With the proclamation by President Muhammadu Buhari authorising the inauguration on Tuesday June 11th 2019, of the incoming Ninth National Assembly, and the valedictory session last Thursday of the outgone Eighth National Assembly, the stage is now set for an end-game to a process that has been running since March this year, when the elections into the National Assembly were held. With the polls over, and the emergence of winners to the chambers, the tussle for the presiding officers or the leadership of the Ninth National Assembly also commenced. It is easily recalled that the aftermath of the polls featured a frenzied multi-stage political drama over the choice of leaders for the yet to be inaugurated assembly members, with sundry interests laying claim to designated offices.
Top on the list was the intervention by the leadership of the ruling APC which asserted that it had to exercise total control over the affairs of the Ninth National Assembly, and even went ahead to anoint its own candidates – namely Senator Ahmed Lawan for the office of President of the Senate and Honourable Femi Gbajabiamila for that of Speaker of House of Representatives. The interest of the APC was to establish the principle of party supremacy which its Chairman Adams Oshiomhole has spiritedly pursued, since his coming to office last year. In the same vein, reactions trailed this development in various forms including the emergence of party members as aspirants to contest the offices with the so anointed party candidates.
The leadership or Principal Officers of each of the two chambers features at least 10 officers, including the two presiding officers for each chamber. However, the tussle has always been most acute with the presiding officers who are just four namely the President of the Senate, the Speaker of the House of Representatives, the Deputy Senate President and the Deputy Speaker of the House. However, the top card remains the President of the Senate who in his capacity as the leader of the Upper Chamber, also serves as the Chairman of the National Assembly system.
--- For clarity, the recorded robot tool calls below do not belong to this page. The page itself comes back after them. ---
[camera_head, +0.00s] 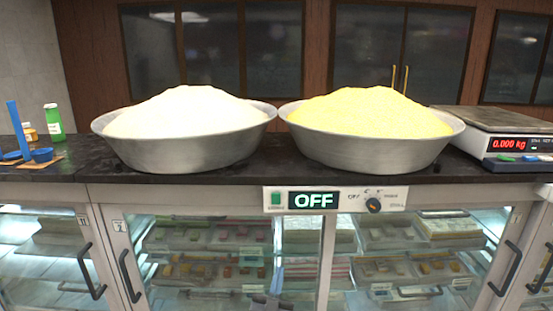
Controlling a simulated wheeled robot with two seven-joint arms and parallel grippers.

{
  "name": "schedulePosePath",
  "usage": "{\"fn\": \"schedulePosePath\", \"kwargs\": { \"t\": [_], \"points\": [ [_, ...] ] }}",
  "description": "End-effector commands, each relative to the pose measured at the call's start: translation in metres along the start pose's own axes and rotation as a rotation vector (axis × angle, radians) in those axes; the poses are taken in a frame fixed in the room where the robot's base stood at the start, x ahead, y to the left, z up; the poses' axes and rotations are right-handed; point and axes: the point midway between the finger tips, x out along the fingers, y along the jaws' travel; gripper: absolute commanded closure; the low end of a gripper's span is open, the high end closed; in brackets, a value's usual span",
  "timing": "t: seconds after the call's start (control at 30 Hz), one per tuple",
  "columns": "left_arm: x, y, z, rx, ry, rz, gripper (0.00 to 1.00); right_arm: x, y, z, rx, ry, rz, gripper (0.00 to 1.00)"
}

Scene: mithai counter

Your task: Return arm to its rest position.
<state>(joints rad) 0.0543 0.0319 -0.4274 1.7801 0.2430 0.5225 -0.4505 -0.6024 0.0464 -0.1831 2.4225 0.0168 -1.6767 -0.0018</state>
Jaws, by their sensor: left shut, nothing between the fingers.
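My left gripper (268,301) shows as a small dark shape at the bottom edge, in front of the glass display case. Its fingers are shut with nothing between them, and it touches nothing that I can see. Most of the left arm is out of view. My right gripper is not in view.
Two wide metal bowls stand on the dark counter (240,180), one heaped with white powder (190,112), one with yellow grains (375,110). A scale (510,143) reading 0.000 kg is at right. Door handles (130,276) jut out below.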

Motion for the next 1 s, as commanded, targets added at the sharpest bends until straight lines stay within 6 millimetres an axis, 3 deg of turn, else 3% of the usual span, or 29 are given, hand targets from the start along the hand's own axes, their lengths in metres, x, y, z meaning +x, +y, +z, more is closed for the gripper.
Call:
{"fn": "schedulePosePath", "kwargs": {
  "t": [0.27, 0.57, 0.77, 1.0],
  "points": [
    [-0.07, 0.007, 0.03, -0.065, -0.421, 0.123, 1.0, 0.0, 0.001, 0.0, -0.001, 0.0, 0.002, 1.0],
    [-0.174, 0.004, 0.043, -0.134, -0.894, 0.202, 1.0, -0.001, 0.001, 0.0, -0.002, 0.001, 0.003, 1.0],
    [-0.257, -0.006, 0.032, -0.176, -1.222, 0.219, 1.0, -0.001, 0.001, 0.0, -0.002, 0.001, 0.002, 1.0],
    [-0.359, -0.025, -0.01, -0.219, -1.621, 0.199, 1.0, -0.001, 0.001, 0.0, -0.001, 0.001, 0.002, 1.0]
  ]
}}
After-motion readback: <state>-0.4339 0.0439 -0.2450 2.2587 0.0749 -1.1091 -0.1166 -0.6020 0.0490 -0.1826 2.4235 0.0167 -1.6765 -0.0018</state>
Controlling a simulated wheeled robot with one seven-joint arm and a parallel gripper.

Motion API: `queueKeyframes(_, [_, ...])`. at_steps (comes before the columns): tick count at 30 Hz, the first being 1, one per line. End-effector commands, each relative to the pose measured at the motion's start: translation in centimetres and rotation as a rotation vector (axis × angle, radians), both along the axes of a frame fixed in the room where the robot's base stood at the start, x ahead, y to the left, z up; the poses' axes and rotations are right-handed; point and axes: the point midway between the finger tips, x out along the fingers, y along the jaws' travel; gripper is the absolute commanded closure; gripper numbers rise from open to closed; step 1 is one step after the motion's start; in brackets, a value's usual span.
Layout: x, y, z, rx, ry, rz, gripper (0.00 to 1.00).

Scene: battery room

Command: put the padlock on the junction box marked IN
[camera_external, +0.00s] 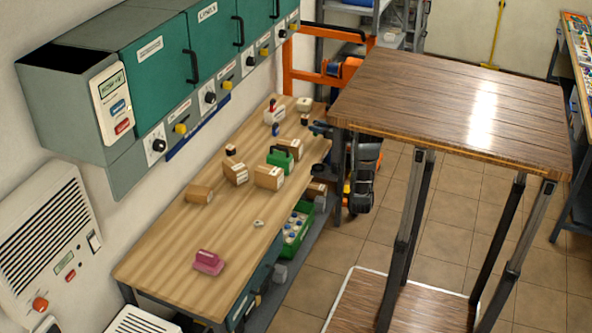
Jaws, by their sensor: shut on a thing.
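Several tan boxes with pale labels stand on the wooden workbench (165,240). One tan box (268,177) is near the bench's middle, another tan box (235,173) is just left of it, and a third tan box (199,194) is by the wall. Their markings are too small to read, so I cannot tell which is marked IN. A small pale item (258,223) lies near the bench's front edge; I cannot tell whether it is the padlock. My gripper and what it holds do not show clearly; the tall table may hide them.
A pink block (208,262) and a green item with a handle (285,152) are on the bench. Green wall cabinets (160,55) overhang its back. A tall wooden table (450,105) blocks the right side. A green crate (297,230) is below the bench.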

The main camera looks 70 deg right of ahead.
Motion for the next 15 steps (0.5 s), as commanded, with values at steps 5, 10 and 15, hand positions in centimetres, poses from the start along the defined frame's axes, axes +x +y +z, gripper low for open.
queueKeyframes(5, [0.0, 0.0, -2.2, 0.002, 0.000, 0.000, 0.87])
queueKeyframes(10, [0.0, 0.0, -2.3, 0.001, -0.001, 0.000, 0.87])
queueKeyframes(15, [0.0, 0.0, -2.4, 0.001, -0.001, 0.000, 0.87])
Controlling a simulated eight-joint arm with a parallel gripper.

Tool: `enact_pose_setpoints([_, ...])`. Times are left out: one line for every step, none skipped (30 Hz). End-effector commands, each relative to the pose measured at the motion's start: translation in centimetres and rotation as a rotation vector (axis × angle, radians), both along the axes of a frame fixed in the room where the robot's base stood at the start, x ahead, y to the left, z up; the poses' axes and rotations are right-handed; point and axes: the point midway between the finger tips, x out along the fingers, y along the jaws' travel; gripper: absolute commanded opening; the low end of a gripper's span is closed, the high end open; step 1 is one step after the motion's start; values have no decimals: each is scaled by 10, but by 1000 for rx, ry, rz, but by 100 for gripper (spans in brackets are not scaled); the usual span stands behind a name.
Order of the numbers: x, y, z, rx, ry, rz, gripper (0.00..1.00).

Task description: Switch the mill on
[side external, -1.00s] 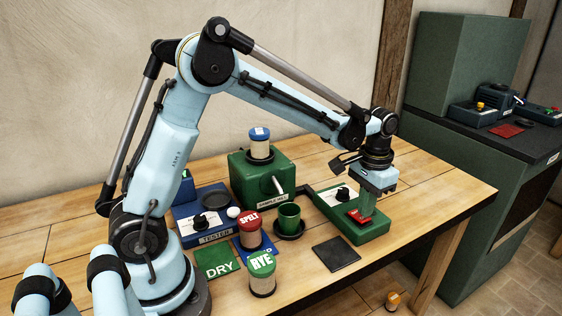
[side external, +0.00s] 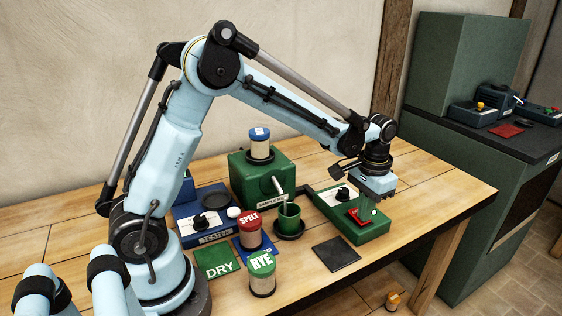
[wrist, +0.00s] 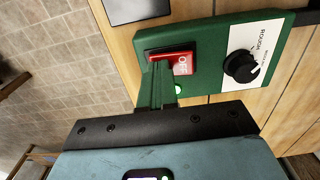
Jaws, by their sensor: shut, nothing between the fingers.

Typically, the envisaged elections billed for Tuesday June 11th 2019 for the presiding officers shall proceed from the Senate chamber where the Clerk to the National Assembly (CNA) Barrister Mohamed Ataba Sani-Omolori, will assemble the Senators-elect, read the Presidential Proclamation to their hearing and conduct a roll-call for all with Certificates of Return from the INEC. After which he, acting as the returning officer, invites nominations for the office of the Senate President. In the event of a single nominee who is unanimously unopposed by his or her colleagues such will be declared by the CNA as duly elected for the office. However, if there come up any other nomination(s) then is the recourse to election mandatory. This process will be repeated for the Deputy Senate President, after which the CNA proceeds to the House of Representatives for the same process in electing the Speaker and the Deputy Speaker.
In the present race for the Ninth National Assembly, the hitherto wide field of aspirants for the Senate President has been narrowed down to just two – Ahmed Lawan and Ali Ndume, out of a final three, given the withdrawal of Danjuma Goje early last week. The entire emergent situation will be therefore be determined by whether one of the candidates withdraws between now and the time of the elections. Otherwise a voting process will take place and throw the APC’s anointed Lawan, against the ‘independent’ Ndume, along with whatever role the opposition lobby will likely play in other to marshal relevance for itself in the Senate Chamber. It is not for nothing that the top PDP caucus met last week at the Bayelsa State Governor’s Lodge in Abuja, ostensibly on the forthcoming National Assembly leadership polls.
Meanwhile for the House, the race seems to have been won before it even started with Femi Gbajabiamila leading his opponents with more than a head start, given the traction already mobilized by his camp. From the look of things, it may take an uphill task for him to be beaten. It is therefore in the Senate that the intervention of the ruling APC which controls a majority in the two chambers, needs to be well managed, if the party’s gamble on its anointed candidate will pay off.
Incidentally some observers have disparaged Ndume as engaging in anti-party activities. Yet the flip side of the argument is that his actions have helped the country’s democracy by asserting the autonomy of the legislature as enshrined in the Constitution. He, by his action is sending an important message backed by reality and law, that while the APC as the ruling may be in control of the executive arm and hence the levers of the administration, its sway of total authority stops at the boundary of the legislature, where different political parties enjoy constitutional legitimacy to operate without let or hindrance.
Rather significant is that the independent campaigns by Ndume and any other candidate have stirred up the anointed ones from any form of complacency and offered the country deeper insights into the credentials of whoever wins the top jobs in the National Assembly. Ndume and his co-travelers, could therefore be seen by the opposition in the National Assembly and beyond as not only the deal-makers but also change agents with whom collaboration and accommodation, which are of premium value to the smooth working of any parliament, can be established. With the winner takes all posture of the APC, it will therefore not be surprising that opposition sympathy may go to an independent candidate who in this case is Ndume.
This is where the permutations for the likely winner of the Senate Presidency between Lawan and Ndume takes a bearing. If with all the traction mobilized by the APC universe, the party fails to procure an Ahmed Lawan Senate Presidency, it has only itself to blame.